# Task requirements:
All of the material below is to be retyped exactly.

# Recorded information:
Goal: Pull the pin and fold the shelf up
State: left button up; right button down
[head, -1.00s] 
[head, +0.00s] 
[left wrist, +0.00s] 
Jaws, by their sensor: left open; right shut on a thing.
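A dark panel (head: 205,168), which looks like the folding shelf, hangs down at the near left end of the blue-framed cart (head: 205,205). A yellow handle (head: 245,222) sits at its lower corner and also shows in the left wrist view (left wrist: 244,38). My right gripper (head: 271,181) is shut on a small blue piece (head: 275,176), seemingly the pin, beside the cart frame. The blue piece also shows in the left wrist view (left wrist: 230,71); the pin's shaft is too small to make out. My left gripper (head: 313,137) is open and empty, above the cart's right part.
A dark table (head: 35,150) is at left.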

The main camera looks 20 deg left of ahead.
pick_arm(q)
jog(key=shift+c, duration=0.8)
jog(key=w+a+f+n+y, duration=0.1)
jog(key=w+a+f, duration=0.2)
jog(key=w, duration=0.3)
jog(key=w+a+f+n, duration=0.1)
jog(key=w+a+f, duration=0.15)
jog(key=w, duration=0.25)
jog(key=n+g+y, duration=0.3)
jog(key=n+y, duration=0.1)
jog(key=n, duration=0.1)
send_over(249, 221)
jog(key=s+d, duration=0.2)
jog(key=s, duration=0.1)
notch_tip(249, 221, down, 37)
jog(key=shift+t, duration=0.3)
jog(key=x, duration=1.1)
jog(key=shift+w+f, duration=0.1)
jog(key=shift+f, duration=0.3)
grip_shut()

# Solved exercise:
Goal: Pull the pin and fold the shelf up
State: left button up; right button down
[head, -1.00s] 
[head, +0.00s] 
[left wrist, +0.00s] 
Jaws, by their sensor: left open; right shut on a thing.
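A dark panel (head: 205,168), which looks like the folding shelf, hangs down at the near left end of the blue-framed cart (head: 205,205). A yellow handle (head: 245,222) sits at its lower corner and also shows in the left wrist view (left wrist: 244,38). My right gripper (head: 271,181) is shut on a small blue piece (head: 275,176), seemingly the pin, beside the cart frame. The blue piece also shows in the left wrist view (left wrist: 230,71); the pin's shaft is too small to make out. My left gripper (head: 313,137) is open and empty, above the cart's right part.
A dark table (head: 35,150) is at left.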

The main camera looks 20 deg left of ahead.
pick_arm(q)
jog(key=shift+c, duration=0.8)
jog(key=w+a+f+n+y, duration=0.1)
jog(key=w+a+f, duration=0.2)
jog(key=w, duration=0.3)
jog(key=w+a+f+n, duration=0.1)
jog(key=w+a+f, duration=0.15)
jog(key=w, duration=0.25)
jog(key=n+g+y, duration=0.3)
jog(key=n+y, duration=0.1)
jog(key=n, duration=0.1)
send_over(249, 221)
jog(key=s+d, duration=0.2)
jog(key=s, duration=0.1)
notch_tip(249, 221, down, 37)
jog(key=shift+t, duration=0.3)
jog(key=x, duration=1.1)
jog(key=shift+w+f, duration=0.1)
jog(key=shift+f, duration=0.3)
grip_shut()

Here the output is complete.